>> begin RECORDED DATA
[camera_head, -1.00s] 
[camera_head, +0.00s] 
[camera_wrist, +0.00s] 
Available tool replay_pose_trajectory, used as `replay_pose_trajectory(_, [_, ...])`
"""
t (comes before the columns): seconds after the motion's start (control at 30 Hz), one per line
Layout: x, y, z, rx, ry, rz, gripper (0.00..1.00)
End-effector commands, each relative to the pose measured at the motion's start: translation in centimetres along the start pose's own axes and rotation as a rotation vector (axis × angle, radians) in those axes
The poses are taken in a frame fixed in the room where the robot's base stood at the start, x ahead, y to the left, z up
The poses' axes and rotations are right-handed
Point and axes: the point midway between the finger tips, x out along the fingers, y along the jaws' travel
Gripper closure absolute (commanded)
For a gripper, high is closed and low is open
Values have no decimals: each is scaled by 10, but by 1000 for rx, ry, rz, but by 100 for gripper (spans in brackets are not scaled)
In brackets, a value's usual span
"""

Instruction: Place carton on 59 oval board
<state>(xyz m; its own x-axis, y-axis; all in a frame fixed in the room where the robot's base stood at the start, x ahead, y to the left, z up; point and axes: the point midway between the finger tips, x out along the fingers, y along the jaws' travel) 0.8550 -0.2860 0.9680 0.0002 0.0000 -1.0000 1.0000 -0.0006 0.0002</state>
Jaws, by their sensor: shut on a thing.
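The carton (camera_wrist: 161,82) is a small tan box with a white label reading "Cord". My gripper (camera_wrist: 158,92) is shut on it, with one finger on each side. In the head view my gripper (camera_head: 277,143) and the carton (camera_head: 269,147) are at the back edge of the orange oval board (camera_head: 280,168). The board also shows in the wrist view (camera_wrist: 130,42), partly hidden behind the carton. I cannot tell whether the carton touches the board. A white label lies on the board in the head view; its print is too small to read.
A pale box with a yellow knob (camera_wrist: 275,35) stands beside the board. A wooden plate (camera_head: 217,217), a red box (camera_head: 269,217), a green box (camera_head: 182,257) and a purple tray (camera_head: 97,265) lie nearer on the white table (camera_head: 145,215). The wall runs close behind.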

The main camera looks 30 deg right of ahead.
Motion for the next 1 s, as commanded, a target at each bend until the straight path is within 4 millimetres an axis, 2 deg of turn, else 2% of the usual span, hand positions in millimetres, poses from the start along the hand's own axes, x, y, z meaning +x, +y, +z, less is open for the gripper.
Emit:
>> end RECORDED DATA
## JOB
Transcribe nothing but the lines from the line with "Values have no" through the line with "<state>(xyz m; its", reproducing each exactly.

## TASK RESULT
Values have no decimals: each is scaled by 10, but by 1000 for rx, ry, rz, but by 100 for gripper (spans in brackets are not scaled)
In brackets, a value's usual span
"""

Instruction: Place carton on 59 oval board
<state>(xyz m; its own x-axis, y-axis; all in a frame fixed in the room where the robot's base stood at the start, x ahead, y to the left, z up; point and axes: the point midway between the finger tips, x out along the fingers, y along the jaws' travel) 0.8550 -0.2860 0.9680 0.0002 0.0000 -1.0000 1.0000 -0.0006 0.0002</state>

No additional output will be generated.